Aim of the exercise: Where a line in the listing contains the string "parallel", copy that line out.

Records contained in a dataset:

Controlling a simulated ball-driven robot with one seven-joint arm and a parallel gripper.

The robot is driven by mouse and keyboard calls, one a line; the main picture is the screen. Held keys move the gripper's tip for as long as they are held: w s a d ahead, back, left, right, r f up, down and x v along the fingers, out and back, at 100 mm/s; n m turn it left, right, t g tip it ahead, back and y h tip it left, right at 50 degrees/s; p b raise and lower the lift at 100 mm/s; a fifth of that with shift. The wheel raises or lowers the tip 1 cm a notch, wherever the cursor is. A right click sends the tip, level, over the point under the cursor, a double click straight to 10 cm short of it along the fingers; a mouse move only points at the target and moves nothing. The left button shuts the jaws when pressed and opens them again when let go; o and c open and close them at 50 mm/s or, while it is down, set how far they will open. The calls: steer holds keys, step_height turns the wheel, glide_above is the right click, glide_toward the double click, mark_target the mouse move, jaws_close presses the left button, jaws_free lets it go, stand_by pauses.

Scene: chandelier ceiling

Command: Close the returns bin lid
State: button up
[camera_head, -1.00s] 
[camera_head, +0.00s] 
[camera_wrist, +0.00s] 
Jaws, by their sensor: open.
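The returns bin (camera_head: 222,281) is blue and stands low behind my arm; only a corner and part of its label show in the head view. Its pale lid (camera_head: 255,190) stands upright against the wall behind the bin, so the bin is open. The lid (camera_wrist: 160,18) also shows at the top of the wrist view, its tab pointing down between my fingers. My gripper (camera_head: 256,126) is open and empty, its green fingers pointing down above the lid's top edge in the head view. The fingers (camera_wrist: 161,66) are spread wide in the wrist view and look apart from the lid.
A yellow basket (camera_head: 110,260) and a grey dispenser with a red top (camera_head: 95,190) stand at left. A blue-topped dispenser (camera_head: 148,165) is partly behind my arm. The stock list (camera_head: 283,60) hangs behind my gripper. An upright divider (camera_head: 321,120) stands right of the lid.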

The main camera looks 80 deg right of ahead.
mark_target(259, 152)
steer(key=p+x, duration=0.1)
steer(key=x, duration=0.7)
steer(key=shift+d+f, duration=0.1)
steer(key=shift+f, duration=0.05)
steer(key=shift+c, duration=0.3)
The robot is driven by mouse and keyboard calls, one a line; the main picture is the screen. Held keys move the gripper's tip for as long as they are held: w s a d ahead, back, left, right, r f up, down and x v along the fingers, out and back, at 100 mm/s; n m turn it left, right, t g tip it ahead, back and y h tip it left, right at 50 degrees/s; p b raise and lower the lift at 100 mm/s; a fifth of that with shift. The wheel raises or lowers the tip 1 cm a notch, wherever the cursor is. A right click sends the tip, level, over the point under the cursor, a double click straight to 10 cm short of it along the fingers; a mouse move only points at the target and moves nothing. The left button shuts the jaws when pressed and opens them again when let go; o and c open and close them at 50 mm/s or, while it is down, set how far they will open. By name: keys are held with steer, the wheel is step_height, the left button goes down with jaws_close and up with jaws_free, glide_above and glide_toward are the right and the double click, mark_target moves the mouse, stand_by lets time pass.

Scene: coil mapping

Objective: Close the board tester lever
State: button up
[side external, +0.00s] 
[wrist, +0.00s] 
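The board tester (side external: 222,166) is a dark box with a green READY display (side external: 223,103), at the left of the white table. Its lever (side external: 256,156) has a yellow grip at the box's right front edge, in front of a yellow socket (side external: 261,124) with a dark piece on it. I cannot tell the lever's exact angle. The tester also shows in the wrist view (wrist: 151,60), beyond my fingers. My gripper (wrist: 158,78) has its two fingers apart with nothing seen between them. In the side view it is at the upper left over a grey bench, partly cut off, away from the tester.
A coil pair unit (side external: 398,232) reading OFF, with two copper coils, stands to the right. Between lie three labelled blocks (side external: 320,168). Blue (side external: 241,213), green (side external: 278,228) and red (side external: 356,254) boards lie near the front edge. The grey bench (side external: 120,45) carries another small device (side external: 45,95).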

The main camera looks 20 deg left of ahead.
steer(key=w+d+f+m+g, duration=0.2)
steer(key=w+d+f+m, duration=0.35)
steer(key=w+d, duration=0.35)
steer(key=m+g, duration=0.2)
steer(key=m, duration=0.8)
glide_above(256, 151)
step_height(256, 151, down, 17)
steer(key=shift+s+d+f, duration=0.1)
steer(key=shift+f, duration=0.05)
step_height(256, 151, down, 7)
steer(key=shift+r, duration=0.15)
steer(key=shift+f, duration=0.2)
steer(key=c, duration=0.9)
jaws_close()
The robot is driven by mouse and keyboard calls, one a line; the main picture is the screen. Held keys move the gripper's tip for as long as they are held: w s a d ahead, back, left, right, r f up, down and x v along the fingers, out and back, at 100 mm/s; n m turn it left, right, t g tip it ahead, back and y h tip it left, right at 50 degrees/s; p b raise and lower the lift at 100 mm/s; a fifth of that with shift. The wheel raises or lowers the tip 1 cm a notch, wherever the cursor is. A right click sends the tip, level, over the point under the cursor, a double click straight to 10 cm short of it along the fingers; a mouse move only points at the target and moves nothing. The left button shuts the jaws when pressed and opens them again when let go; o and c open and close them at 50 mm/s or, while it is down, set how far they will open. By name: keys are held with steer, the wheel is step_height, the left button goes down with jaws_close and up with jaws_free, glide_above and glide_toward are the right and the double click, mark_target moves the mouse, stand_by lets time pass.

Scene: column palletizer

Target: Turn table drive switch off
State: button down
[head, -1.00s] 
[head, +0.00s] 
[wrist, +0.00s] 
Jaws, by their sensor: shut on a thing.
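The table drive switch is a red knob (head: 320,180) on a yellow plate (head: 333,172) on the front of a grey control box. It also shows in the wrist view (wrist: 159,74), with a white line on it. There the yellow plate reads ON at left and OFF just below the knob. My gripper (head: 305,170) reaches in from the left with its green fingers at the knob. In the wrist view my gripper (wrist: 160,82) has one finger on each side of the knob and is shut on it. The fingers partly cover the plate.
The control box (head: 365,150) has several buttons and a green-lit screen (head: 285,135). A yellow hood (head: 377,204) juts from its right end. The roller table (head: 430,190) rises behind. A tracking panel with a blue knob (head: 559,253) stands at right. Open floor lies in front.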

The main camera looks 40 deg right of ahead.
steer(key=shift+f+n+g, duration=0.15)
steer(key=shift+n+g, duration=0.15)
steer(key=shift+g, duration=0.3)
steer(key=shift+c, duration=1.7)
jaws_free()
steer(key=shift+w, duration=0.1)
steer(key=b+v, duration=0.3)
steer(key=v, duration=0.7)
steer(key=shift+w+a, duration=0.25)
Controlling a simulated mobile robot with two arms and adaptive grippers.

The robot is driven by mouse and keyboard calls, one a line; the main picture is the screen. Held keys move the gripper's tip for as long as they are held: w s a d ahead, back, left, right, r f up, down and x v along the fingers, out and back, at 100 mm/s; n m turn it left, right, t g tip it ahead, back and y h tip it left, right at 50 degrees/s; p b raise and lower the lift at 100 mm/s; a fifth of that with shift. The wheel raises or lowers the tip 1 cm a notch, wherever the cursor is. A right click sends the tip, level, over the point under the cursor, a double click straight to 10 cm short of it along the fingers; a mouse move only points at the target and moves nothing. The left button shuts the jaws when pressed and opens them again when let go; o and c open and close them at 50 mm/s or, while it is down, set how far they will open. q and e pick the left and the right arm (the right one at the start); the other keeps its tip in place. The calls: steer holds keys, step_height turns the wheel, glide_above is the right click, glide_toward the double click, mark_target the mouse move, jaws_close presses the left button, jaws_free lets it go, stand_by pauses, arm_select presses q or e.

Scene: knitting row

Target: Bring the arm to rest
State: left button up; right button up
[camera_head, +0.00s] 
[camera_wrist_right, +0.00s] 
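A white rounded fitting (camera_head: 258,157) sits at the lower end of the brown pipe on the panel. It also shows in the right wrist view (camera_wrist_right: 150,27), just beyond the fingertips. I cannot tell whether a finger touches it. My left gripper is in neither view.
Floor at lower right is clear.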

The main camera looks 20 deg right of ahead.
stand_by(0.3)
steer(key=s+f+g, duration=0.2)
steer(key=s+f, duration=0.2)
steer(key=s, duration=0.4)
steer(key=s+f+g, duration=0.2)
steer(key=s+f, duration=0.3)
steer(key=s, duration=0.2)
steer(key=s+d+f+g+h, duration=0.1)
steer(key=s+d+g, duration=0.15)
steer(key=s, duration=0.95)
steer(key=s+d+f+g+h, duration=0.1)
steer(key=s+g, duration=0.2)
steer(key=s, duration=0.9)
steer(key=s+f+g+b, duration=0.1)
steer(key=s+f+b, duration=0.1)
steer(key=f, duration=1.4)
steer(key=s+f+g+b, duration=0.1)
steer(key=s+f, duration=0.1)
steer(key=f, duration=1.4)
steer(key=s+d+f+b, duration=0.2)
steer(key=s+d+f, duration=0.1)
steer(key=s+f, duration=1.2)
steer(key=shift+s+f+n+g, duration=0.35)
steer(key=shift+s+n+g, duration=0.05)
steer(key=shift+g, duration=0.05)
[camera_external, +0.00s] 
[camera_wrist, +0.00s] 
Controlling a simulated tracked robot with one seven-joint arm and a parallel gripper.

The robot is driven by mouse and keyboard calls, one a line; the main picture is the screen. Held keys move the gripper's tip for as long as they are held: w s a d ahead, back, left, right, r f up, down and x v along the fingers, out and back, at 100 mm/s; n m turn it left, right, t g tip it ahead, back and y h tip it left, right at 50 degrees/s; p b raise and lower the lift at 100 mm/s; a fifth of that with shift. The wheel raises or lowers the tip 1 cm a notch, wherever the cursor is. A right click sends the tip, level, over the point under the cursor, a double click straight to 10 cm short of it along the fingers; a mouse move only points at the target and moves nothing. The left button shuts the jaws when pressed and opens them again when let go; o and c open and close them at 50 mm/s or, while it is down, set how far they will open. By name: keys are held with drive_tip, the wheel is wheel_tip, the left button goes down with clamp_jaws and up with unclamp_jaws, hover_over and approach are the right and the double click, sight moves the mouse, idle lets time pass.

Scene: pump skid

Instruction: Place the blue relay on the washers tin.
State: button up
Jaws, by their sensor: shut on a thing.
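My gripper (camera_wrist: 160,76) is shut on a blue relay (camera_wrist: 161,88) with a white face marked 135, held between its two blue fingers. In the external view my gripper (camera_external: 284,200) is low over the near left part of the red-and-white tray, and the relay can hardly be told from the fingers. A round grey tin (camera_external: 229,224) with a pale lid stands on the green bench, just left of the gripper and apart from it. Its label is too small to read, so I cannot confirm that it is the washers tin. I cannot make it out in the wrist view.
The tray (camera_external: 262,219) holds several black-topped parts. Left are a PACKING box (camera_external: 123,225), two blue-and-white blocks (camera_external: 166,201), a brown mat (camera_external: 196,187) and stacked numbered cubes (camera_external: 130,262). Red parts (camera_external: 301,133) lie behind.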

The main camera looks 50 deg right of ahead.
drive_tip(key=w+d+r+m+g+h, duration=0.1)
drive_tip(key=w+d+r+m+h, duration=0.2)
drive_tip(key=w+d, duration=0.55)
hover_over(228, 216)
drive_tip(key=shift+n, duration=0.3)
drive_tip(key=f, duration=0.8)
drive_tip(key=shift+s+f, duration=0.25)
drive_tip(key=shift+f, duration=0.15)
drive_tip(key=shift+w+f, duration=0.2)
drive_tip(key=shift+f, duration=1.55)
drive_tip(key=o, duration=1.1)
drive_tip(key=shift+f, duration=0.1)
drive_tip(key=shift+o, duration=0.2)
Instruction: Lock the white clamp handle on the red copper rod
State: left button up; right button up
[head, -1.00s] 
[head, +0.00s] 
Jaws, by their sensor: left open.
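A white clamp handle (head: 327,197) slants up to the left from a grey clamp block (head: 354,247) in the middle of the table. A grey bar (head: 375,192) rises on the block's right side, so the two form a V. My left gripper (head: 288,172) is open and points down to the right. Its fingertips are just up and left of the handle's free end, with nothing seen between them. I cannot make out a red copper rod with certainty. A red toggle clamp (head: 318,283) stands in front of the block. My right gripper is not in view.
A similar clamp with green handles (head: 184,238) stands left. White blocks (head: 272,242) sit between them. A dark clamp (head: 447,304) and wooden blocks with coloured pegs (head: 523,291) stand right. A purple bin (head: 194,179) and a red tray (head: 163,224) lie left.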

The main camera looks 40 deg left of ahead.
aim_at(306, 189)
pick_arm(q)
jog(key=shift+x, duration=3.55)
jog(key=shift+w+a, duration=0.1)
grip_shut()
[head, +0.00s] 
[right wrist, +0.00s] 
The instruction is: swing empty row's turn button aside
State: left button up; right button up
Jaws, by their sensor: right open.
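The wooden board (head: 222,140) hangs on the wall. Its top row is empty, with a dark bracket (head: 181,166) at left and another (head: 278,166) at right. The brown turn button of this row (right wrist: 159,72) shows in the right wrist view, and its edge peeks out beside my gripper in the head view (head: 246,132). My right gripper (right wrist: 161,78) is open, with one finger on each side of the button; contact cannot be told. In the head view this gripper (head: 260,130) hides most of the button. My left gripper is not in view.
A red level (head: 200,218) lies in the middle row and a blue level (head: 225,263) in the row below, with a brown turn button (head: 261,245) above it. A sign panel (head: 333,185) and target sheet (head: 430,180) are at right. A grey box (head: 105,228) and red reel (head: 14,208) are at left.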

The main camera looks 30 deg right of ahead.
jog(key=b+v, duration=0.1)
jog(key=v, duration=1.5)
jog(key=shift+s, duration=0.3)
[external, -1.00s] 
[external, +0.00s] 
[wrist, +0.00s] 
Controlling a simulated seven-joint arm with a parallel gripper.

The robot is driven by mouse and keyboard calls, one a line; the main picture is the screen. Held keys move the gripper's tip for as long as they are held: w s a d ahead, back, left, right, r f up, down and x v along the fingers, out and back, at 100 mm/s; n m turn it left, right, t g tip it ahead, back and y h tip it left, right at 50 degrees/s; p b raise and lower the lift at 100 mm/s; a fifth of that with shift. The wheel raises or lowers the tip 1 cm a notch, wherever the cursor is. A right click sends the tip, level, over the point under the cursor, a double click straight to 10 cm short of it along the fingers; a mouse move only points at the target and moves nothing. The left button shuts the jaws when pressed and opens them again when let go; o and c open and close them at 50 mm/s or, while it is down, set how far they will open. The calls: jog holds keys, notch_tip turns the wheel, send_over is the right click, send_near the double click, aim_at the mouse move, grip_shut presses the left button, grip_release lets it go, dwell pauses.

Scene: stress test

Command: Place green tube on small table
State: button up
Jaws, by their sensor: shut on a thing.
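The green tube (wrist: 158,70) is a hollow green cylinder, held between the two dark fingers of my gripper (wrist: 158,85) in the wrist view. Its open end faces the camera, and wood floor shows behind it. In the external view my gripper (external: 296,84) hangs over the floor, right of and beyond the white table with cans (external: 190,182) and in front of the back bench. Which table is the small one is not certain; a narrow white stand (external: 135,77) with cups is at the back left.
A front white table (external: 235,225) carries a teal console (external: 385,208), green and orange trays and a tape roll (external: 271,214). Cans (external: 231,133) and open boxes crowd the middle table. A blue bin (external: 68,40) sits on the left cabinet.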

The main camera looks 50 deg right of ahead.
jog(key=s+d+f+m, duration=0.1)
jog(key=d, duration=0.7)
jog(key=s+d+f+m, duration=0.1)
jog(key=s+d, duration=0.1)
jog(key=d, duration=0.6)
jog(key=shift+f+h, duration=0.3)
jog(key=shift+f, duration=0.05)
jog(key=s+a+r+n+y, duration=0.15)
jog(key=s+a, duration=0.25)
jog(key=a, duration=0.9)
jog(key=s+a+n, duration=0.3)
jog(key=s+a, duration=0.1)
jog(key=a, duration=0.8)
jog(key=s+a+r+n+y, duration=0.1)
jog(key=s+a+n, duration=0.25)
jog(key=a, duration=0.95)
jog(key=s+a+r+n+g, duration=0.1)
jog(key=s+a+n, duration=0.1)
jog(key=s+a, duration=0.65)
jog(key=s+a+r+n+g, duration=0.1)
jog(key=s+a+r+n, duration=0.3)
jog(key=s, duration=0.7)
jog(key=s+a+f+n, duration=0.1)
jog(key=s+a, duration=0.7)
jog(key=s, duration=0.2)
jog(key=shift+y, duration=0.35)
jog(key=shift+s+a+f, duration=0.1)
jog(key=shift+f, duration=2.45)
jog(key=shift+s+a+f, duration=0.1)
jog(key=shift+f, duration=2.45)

Written answer:
Controlling a simulated ball-driven robot with one seven-joint arm and a parallel gripper.
Controlling a simulated tracked robot with one seven-joint arm and a parallel gripper.
Controlling a simulated seven-joint arm with a parallel gripper.

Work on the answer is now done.